There are 4 goals to accomplish for a successful delid:
(1) Replace Intel's TIM with liquid metal.
(2) Eliminate any space between the IHS and the Die.
(3) Ensure that the IHS does
not move once it's placed on the Die.
(4) Decrease the temperature differences between Cores.
First; you
must completely clean
all traces of the old sealant from the substrate (green PCB) and the IHS. The original temperature problem is not only caused by poor thermal conductivity of Intel's TIM, but it's
also due to the sealant being slightly too thick, which creates space between the IHS and the Die. The greater the space, the thicker the TIM and the higher the Core temperatures.

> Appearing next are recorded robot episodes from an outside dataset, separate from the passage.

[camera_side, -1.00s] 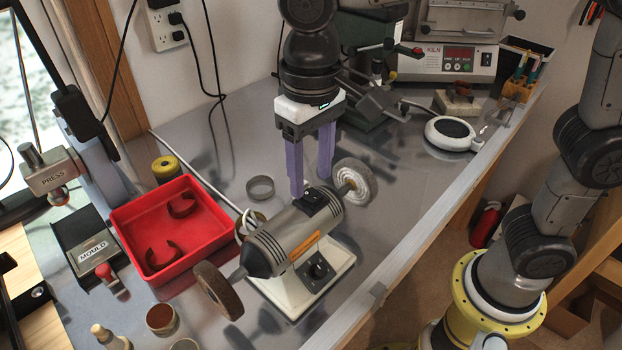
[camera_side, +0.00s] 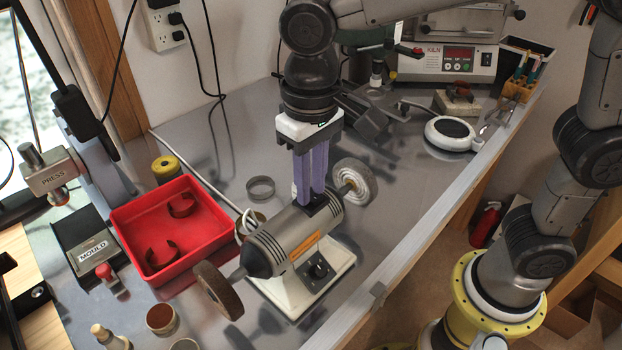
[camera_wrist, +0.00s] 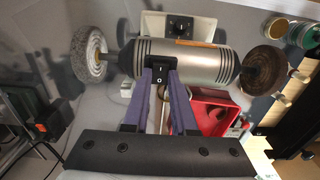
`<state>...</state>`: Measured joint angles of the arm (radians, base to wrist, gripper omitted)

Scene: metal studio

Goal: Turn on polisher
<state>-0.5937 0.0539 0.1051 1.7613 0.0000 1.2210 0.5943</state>
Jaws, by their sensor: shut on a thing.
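The polisher (camera_side: 290,240) stands on the metal bench, a grey motor on a white base with a wheel at each end. Its black switch (camera_wrist: 160,76), marked I and O, sits on top of the motor. My gripper (camera_side: 312,201) has its two purple fingers pointing down at the switch. The wrist view shows my gripper (camera_wrist: 161,70) closed in on the switch, one finger on each side. The fingers hide part of the switch in the side view. A round dial (camera_side: 319,269) is on the front of the base.
A red tray (camera_side: 203,247) with two brown curved pieces lies left of the polisher. A metal ring (camera_side: 260,188) and yellow-topped spool (camera_side: 166,168) stand behind. A round white device (camera_side: 451,134) and a kiln (camera_side: 446,62) are at the back right.

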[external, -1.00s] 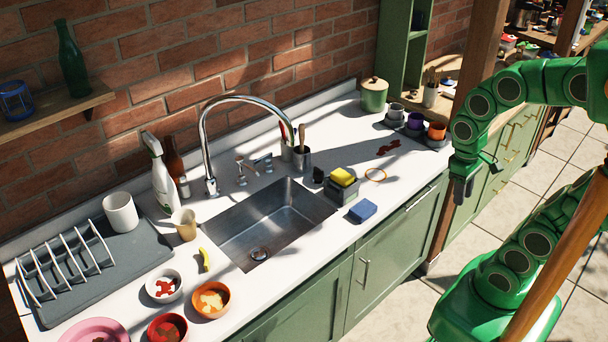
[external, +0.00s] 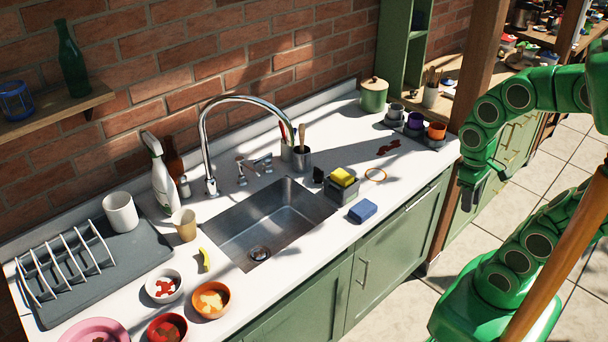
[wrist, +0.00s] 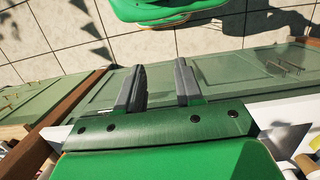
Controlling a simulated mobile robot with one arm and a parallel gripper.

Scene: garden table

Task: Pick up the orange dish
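The orange dish (external: 211,300) is a small round bowl on the white counter at the front left, with pale yellow-orange stuff in it. My gripper (external: 470,205) hangs at the right, beyond the counter's front edge and far from the dish. In the wrist view my gripper (wrist: 159,88) shows two dark fingers held apart with nothing between them. The dish cannot be made out in the wrist view.
The sink (external: 268,228) and its tall faucet (external: 207,150) lie between my gripper and the dish. A yellow peel-like piece (external: 204,260), a tan cup (external: 185,225) and a pink plate (external: 95,331) are near the dish. A blue sponge (external: 362,211) lies by the front edge.

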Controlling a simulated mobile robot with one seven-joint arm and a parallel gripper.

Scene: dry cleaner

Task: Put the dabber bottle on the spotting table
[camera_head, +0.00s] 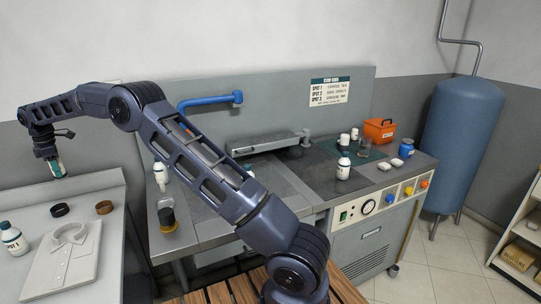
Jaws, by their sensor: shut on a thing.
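My gripper (54,161) is at the far left, pointing down, shut on a small bottle (57,169) with white and teal parts, which I take as the dabber bottle. It is held above the pale side table (100,183), apart from its top. My fingers hide part of the bottle. The spotting table (205,236) is the steel-topped bench in the middle, with a control panel on its front. My arm crosses in front of it and hides part of its top.

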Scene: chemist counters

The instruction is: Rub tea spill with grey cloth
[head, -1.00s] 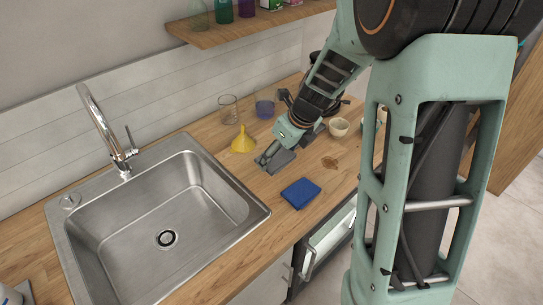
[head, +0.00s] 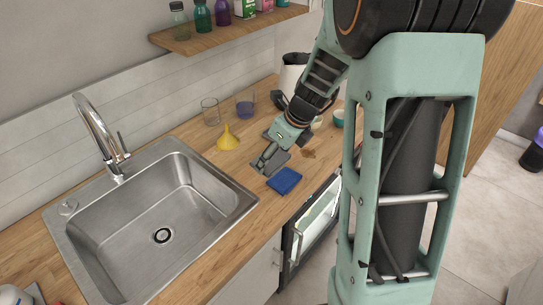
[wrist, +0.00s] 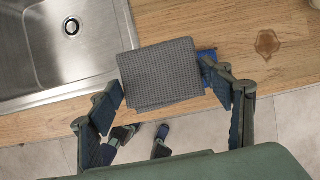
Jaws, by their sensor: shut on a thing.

Second; when both surfaces are completely clean, as a visual test, you can place the IHS on the Die, where you'll notice that when viewed from the side, the IHS does
not sit on the substrate; it instead sits directly on the Die. You'll also notice that there's a space of only 100 to 200 microns between the IHS and the substrate. This verifies that there is
NO space between the IHS and the Die, which is exactly what you're trying to achieve. If the old sealant is not completely removed, you may end up with an imperfect delid job where you still have space between the IHS and the Die, with perhaps one end being higher than the other causing uneven Core temperatures.
Third; from the instant the IHS makes contact with the Die, the IHS must
NOT be allowed to move or rotate in
any way. This ensures that the liquid metal does not "smear" which can create voids or imperfection in an otherwise perfect application. Smearing the liquid metal will cause Core temperatures to be higher than if the IHS never moved. Moreover, when latching down the socket clamping lever, it's very difficult to keep an unsecured IHS from moving.
Fourth; smeared liquid metal can create poor thermal conductivity between the Die and the IHS in certain locations on the Die, which can cause exceedingly uneven temperatures between Cores. Intel's specification for DTS (Digital Thermal Sensor) accuracy is + / - 5°C. So, when all Cores are under a steady 100% workload, temperature differences between the highest and lowest Cores should not exceed 10°C.
Therefore, in order to avoid defeating the purposes of delidding, and to assure the best possible outcome, it's critical that the IHS does
NOT move from the moment it contacts the Die to when it's securely clamped into the socket. So yes, the IHS must be sealed. A bead of sealant under the corners of the IHS and under the clamping rails on the sides of the IHS is adequate. It's also important that you allow ample time for the sealant to completely dry before clamping the processor into the socket.
If the job is done well, you can expect a decrease in Core temperatures of about 16 to 20°C at 100% workload.
CT